There seems to be much in common among the various visionary experiences — active imagination, hallucinations, lucid dreams, out-of-body experiences, false awakenings, ayahuasca visions, shamanic journeys, waking dreams, apparitions, and eidetic visualization. There may indeed be an additional experience that shares with visionary experiences their characteristic presentness, detail, externality, autonomy, three-dimensional explorable spacefulness, and interaction with apparently autonomous others. I am talking, of course, about reality.
If reality is a visionary experience, it lies toward the bottom of the scale of control. To the extent that the boundary between reality and other visionary experiences is fluid, and may be influenced by culture, training, and experience, it may rank higher on the scale of intentionality than we usually believe.
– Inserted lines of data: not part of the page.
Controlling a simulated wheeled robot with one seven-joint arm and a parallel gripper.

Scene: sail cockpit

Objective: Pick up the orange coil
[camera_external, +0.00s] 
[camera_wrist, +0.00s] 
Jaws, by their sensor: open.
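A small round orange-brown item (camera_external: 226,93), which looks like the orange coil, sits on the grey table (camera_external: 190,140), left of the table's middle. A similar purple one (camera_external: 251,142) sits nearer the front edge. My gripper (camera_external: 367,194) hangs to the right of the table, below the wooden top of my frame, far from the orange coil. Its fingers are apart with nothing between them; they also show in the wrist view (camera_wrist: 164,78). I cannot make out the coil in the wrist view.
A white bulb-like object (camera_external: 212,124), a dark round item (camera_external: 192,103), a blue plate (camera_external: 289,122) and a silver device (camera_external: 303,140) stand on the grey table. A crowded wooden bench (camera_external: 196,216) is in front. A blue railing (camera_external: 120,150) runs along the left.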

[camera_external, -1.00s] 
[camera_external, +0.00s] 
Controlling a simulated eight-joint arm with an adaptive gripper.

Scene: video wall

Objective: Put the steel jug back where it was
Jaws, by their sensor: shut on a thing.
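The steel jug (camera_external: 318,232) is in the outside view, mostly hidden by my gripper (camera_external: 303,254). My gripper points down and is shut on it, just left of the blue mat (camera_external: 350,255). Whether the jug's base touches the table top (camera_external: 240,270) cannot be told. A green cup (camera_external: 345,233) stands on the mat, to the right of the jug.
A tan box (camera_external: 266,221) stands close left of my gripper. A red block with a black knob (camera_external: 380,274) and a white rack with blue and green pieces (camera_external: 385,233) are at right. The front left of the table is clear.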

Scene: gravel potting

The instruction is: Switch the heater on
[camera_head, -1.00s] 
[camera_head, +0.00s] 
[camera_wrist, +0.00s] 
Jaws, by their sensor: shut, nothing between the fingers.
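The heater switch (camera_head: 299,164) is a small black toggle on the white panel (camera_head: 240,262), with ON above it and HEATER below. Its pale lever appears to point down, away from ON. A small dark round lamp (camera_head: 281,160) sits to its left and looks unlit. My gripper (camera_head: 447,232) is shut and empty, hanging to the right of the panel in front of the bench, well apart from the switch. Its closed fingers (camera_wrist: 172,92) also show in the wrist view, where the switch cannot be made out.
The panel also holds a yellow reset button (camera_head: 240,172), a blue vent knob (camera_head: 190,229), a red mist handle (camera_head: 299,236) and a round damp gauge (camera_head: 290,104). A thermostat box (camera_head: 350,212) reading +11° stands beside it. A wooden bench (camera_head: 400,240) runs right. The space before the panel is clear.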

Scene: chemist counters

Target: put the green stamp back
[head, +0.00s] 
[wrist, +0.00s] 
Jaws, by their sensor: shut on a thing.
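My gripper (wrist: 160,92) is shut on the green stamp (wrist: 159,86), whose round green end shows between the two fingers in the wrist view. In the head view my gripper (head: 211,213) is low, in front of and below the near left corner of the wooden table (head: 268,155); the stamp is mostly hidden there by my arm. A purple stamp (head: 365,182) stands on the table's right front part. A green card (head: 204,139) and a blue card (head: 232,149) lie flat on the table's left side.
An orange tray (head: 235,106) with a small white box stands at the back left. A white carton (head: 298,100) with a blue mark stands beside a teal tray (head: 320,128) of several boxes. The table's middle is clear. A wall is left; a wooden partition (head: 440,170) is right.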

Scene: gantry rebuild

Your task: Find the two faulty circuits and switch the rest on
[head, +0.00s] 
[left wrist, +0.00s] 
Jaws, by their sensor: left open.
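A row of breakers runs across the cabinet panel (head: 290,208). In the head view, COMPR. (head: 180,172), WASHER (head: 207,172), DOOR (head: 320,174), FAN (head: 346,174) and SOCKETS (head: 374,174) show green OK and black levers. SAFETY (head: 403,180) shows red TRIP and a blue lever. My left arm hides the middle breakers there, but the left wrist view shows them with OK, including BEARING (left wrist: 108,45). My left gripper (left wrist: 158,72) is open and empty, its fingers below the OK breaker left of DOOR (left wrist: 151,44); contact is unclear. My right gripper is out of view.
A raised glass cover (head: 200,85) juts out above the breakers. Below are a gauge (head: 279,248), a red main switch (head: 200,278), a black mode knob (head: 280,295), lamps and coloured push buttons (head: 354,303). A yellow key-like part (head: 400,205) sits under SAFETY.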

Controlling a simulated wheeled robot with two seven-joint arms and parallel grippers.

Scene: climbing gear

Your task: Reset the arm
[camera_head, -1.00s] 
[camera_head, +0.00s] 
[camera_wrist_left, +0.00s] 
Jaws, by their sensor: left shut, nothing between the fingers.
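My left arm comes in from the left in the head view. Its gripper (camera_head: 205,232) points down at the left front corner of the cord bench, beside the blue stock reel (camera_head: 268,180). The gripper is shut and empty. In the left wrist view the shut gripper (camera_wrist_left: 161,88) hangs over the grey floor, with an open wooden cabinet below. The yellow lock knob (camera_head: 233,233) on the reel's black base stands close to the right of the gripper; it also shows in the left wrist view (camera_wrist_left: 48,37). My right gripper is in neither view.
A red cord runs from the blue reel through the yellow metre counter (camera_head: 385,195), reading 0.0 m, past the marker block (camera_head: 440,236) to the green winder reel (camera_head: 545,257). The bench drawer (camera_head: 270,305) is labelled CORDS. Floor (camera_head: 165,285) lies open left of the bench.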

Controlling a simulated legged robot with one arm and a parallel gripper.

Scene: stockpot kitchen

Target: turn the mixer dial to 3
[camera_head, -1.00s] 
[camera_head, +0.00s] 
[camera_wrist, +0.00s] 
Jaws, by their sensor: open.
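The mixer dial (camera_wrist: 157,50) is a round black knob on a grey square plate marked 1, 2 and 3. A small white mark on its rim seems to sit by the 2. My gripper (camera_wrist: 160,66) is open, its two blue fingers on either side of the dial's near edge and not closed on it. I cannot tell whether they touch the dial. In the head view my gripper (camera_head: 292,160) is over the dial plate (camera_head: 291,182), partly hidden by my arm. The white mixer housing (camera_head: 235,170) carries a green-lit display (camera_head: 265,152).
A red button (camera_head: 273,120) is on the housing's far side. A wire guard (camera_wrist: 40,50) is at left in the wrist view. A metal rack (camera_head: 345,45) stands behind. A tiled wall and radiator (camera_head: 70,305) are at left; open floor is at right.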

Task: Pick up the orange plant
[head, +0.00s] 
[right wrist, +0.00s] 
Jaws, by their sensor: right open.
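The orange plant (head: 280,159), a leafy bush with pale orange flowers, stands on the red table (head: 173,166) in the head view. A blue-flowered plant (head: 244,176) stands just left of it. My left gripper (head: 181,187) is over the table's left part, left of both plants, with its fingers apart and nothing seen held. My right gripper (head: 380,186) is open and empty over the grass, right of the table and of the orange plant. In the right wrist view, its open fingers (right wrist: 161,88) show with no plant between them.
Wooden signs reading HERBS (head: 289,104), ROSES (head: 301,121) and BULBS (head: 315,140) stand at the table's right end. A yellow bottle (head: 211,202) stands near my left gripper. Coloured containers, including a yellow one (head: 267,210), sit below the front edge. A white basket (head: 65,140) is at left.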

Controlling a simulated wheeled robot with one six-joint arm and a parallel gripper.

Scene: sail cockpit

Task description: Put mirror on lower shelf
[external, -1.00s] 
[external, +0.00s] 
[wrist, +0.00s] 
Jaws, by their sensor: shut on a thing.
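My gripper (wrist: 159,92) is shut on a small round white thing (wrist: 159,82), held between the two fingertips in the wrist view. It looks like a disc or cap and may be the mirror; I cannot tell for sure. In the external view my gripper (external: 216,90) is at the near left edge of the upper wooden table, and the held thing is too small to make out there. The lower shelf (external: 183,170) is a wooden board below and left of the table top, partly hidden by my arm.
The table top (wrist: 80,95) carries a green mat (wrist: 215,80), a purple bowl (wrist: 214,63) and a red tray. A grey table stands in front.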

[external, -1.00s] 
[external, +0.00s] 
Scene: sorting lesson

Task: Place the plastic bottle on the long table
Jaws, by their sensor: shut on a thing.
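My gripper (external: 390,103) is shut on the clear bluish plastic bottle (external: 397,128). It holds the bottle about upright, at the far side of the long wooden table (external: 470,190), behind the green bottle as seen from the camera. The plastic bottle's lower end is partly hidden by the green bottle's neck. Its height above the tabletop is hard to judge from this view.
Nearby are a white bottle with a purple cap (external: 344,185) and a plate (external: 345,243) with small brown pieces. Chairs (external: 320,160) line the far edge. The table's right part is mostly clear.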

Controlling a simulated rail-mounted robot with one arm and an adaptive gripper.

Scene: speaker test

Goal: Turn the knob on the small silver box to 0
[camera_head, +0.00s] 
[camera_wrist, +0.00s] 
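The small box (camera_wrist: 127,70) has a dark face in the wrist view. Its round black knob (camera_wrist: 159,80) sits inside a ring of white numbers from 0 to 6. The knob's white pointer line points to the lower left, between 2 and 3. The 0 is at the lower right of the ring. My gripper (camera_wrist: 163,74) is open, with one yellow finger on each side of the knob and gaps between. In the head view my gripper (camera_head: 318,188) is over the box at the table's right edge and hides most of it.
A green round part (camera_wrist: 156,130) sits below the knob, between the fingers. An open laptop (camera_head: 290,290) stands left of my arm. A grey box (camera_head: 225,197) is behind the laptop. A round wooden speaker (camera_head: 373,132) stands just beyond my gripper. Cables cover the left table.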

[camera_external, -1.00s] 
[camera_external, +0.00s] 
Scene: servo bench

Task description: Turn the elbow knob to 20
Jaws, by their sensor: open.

Say you dream that you trip over a rock, look up, and see a child holding a flower and smiling at you. You might then seek to understand the meaning of the dream — to explore its depths, to find its message, to swim in its currents, to interrogate it and let it speak. You might go back intop the dream, or call it up in active imagination, and speak to the rock, the child, the flower: Who are you? What do you want me to do? Will you be my teacher?
Now suppose that in reality you trip over a rock, look up, and see a child holding a flower and smiling at you. Why do we disrespect reality so much that we deny to it the meaning we seek in a dream or vision? Soul, says Hillman, is “that mode which recognizes all realities as primarily symbolic or metaphorical” — including mere reality.
To the extent that these experiences are convincing, detailed, explorable, real, they make fluid the line between the visionary and the everyday worlds. Perhaps they teach us to de-reify the world, to personify, to mythologize — to obliterate the boundaries, construct a visionary world from the detritus of the everyday, let us see through, turn the world into metaphor, into magic.